§ **Entries**
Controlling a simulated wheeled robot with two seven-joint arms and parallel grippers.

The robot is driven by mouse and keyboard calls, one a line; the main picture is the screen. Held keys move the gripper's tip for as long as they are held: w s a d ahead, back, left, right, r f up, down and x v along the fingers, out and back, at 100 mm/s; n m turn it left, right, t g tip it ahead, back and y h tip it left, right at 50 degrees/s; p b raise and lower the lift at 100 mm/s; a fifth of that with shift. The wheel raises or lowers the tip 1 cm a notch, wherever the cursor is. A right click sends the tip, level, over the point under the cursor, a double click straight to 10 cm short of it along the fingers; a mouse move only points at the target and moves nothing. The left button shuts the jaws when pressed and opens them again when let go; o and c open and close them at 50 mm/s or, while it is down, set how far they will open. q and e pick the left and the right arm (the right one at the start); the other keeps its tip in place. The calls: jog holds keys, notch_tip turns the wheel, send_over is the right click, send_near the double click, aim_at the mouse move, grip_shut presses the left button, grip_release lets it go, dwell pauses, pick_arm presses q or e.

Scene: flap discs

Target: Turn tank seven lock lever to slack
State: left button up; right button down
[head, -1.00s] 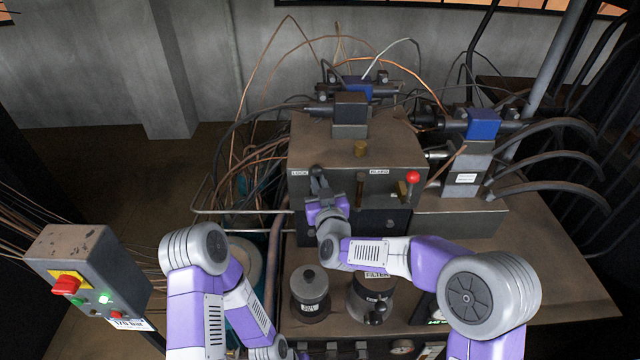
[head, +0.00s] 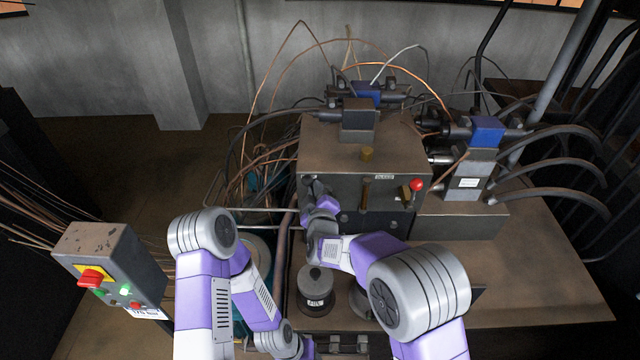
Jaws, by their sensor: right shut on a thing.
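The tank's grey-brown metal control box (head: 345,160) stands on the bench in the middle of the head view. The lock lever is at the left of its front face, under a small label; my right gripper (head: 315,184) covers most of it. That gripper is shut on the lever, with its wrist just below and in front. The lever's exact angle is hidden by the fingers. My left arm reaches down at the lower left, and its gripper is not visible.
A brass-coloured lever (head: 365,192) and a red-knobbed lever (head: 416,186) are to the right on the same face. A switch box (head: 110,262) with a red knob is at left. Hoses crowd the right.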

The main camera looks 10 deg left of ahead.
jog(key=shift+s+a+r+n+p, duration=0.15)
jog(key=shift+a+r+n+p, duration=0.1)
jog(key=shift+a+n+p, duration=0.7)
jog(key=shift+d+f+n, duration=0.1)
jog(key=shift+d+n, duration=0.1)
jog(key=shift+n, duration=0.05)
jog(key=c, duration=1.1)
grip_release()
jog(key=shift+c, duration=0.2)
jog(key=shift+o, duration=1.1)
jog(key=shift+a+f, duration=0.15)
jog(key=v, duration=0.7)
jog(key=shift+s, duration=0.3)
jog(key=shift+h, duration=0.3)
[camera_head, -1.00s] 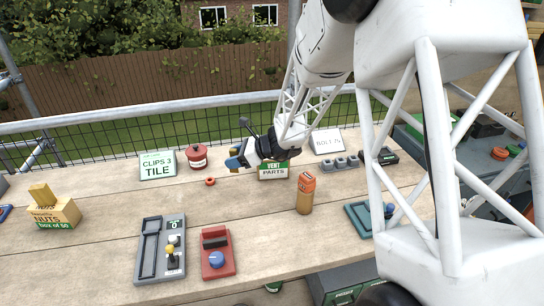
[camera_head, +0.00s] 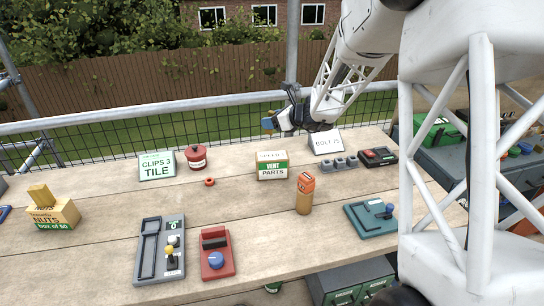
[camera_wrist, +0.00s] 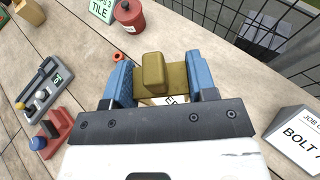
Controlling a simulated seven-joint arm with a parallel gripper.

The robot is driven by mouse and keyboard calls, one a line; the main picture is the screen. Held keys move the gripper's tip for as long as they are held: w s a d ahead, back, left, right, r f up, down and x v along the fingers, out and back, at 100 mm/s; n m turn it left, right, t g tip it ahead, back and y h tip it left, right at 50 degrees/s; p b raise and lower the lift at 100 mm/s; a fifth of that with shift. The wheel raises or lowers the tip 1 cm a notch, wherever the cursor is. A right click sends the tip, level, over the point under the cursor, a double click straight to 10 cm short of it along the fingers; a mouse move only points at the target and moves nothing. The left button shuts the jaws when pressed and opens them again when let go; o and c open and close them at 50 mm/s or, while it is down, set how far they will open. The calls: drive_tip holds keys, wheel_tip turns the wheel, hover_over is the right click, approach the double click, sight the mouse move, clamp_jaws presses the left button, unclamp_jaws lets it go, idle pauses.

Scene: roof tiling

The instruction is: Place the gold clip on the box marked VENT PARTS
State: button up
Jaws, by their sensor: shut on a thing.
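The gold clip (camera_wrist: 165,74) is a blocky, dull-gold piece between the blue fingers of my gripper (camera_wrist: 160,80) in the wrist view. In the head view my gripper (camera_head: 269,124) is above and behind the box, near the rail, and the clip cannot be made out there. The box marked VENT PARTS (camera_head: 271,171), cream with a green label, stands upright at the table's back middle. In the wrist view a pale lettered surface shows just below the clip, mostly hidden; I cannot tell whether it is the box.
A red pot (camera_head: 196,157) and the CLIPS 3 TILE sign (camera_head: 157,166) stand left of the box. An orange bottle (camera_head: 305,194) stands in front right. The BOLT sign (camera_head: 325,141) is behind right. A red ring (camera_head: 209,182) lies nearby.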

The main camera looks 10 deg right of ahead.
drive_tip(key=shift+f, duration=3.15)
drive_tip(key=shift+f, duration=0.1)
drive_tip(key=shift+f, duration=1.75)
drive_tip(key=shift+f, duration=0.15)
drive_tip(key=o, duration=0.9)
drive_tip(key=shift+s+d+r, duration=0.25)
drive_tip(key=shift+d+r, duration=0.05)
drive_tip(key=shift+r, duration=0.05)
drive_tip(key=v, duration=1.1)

§ **What you have to do**
Pictures are excluded. Repeat exactly the lines from the one containing "presses q or e." to the one containing "[head, +0.00s]", inclusive.

§ **Reply to the task**
The robot is driven by mouse and keyboard calls, one a line; the main picture is the screen. Held keys move the gripper's tip for as long as they are held: w s a d ahead, back, left, right, r f up, down and x v along the fingers, out and back, at 100 mm/s; n m turn it left, right, t g tip it ahead, back and y h tip it left, right at 50 degrees/s; p b raise and lower the lift at 100 mm/s; a fifth of that with shift. The wheel raises or lowers the tip 1 cm a notch, wherever the cursor is. A right click sends the tip, level, over the point under the cursor, a double click straight to 10 cm short of it along the fingers; a mouse move only points at the target and moves nothing. The left button shuts the jaws when pressed and opens them again when let go; o and c open and close them at 50 mm/s or, while it is down, set how far they will open. q and e pick the left and the right arm (the right one at the start); the other keeps its tip in place. The calls: jog holds keys, notch_tip turns the wheel, send_over is the right click, send_near the double click, aim_at the mouse move, grip_shut presses the left button, grip_release lets it go, dwell pauses, pick_arm presses q or e.

Scene: flap discs

Target: Turn tank seven lock lever to slack
State: left button up; right button down
[head, -1.00s] 
[head, +0.00s] 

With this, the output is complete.